# WHAT THIS TASK INVOLVES:
Your task is to output the listing word for word, with pictures excluded.

# INFORMATION SHOWN:
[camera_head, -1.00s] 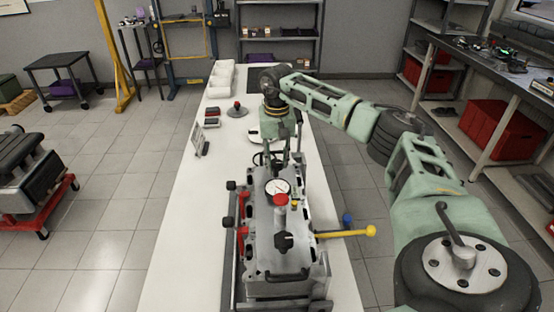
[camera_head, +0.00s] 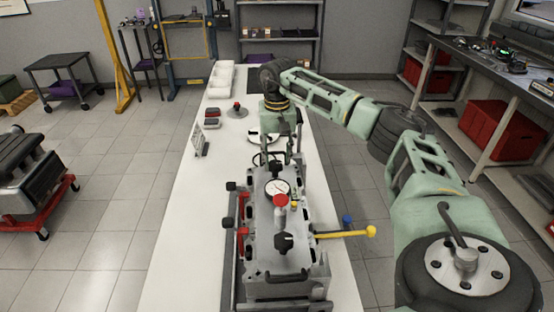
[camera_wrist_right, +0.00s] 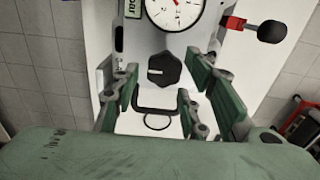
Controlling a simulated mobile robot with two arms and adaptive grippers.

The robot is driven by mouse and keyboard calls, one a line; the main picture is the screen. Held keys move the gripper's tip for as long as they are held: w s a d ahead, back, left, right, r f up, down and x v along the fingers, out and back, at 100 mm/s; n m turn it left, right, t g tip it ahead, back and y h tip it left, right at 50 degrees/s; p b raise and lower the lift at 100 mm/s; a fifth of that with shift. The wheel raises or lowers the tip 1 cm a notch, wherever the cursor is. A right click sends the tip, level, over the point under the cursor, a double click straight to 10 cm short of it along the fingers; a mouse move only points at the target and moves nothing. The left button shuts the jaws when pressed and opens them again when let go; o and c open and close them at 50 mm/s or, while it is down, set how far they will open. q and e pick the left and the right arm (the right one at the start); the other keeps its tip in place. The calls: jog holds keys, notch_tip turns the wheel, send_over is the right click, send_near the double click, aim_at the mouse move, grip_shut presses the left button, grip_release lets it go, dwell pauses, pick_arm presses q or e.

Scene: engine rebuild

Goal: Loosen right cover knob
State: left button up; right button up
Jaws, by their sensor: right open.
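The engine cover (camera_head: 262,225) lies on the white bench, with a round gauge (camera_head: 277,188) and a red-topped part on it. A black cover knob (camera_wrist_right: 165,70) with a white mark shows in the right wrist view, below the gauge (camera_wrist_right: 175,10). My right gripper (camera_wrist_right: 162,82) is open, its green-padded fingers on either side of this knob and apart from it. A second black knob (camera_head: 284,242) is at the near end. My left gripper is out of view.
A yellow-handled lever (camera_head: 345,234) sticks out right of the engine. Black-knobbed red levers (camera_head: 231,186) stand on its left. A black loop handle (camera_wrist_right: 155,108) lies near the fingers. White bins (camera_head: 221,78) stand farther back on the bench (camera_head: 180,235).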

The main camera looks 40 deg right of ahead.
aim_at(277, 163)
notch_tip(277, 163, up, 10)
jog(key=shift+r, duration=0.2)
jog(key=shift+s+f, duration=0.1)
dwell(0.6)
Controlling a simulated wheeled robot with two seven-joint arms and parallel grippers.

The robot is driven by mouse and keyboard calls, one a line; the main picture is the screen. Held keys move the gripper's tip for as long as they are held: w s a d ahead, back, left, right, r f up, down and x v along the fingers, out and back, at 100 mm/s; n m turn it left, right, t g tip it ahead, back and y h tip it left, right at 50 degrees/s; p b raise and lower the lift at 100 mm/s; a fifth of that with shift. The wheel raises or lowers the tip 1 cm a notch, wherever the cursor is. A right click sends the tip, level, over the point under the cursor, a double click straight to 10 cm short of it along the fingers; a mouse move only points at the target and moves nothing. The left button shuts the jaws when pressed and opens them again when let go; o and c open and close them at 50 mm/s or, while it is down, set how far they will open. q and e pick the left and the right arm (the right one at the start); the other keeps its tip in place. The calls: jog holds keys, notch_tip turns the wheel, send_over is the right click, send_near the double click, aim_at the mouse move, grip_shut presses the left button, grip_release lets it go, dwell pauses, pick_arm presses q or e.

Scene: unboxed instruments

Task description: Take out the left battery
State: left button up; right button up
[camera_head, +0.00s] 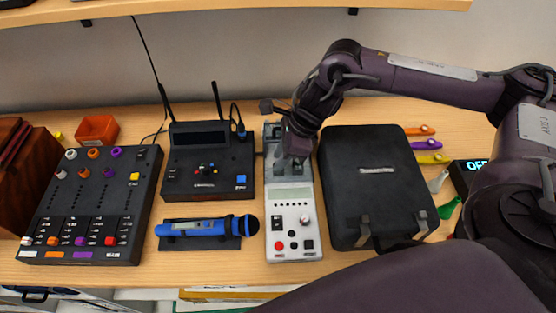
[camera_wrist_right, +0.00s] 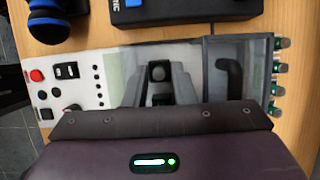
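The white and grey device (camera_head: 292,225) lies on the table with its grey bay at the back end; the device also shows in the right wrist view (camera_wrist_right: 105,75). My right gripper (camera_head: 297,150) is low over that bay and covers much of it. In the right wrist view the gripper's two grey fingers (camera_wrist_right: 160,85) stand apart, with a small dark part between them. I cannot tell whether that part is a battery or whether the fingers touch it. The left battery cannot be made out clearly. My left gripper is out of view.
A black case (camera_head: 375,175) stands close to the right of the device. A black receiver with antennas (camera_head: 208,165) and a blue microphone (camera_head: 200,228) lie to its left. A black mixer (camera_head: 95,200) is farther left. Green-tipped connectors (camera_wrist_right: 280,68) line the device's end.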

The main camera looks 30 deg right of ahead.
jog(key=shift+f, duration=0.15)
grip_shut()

# SOLVED EXERCISE:
[camera_head, -1.00s] 
[camera_head, +0.00s] 
[camera_wrist_right, +0.00s] 
Controlling a simulated mobile robot with two arms and adaptive grippers.

The robot is driven by mouse and keyboard calls, one a line; the main picture is the screen. Held keys move the gripper's tip for as long as they are held: w s a d ahead, back, left, right, r f up, down and x v along the fingers, out and back, at 100 mm/s; n m turn it left, right, t g tip it ahead, back and y h tip it left, right at 50 degrees/s; p b raise and lower the lift at 100 mm/s; a fifth of that with shift. The wheel raises or lowers the tip 1 cm a notch, wherever the cursor is. A right click sends the tip, level, over the point under the cursor, a double click straight to 10 cm short of it along the fingers; a mouse move only points at the target and moves nothing. The left button shuts the jaws when pressed and opens them again when let go; o and c open and close them at 50 mm/s or, while it is down, set how far they will open. q and e pick the left and the right arm (the right one at the start); the other keeps its tip in place. The calls: jog holds keys, notch_tip turns the wheel, send_over is the right click, send_near the double click, aim_at the mouse move, grip_shut presses the left button, grip_release lets it go, dwell pauses, pick_arm presses q or e.

Scene: engine rebuild

Goal: Loosen right cover knob
State: left button up; right button up
Jaws, by their sensor: right open.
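The engine cover (camera_head: 262,225) lies on the white bench, with a round gauge (camera_head: 277,188) and a red-topped part on it. A black cover knob (camera_wrist_right: 165,70) with a white mark shows in the right wrist view, below the gauge (camera_wrist_right: 175,10). My right gripper (camera_wrist_right: 162,82) is open, its green-padded fingers on either side of this knob and apart from it. A second black knob (camera_head: 284,242) is at the near end. My left gripper is out of view.
A yellow-handled lever (camera_head: 345,234) sticks out right of the engine. Black-knobbed red levers (camera_head: 231,186) stand on its left. A black loop handle (camera_wrist_right: 155,108) lies near the fingers. White bins (camera_head: 221,78) stand farther back on the bench (camera_head: 180,235).

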The main camera looks 40 deg right of ahead.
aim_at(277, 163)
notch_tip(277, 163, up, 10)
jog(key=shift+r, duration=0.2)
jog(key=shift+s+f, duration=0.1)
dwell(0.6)
Controlling a simulated wheeled robot with two seven-joint arms and parallel grippers.

The robot is driven by mouse and keyboard calls, one a line; the main picture is the screen. Held keys move the gripper's tip for as long as they are held: w s a d ahead, back, left, right, r f up, down and x v along the fingers, out and back, at 100 mm/s; n m turn it left, right, t g tip it ahead, back and y h tip it left, right at 50 degrees/s; p b raise and lower the lift at 100 mm/s; a fifth of that with shift. The wheel raises or lowers the tip 1 cm a notch, wherever the cursor is. A right click sends the tip, level, over the point under the cursor, a double click straight to 10 cm short of it along the fingers; a mouse move only points at the target and moves nothing. The left button shuts the jaws when pressed and opens them again when let go; o and c open and close them at 50 mm/s or, while it is down, set how far they will open. q and e pick the left and the right arm (the right one at the start); the other keeps its tip in place. The calls: jog holds keys, notch_tip turns the wheel, send_over is the right click, send_near the double click, aim_at the mouse move, grip_shut presses the left button, grip_release lets it go, dwell pauses, pick_arm presses q or e.

Scene: unboxed instruments

Task description: Take out the left battery
State: left button up; right button up
[camera_head, +0.00s] 
[camera_wrist_right, +0.00s] 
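The white and grey device (camera_head: 292,225) lies on the table with its grey bay at the back end; the device also shows in the right wrist view (camera_wrist_right: 105,75). My right gripper (camera_head: 297,150) is low over that bay and covers much of it. In the right wrist view the gripper's two grey fingers (camera_wrist_right: 160,85) stand apart, with a small dark part between them. I cannot tell whether that part is a battery or whether the fingers touch it. The left battery cannot be made out clearly. My left gripper is out of view.
A black case (camera_head: 375,175) stands close to the right of the device. A black receiver with antennas (camera_head: 208,165) and a blue microphone (camera_head: 200,228) lie to its left. A black mixer (camera_head: 95,200) is farther left. Green-tipped connectors (camera_wrist_right: 280,68) line the device's end.

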The main camera looks 30 deg right of ahead.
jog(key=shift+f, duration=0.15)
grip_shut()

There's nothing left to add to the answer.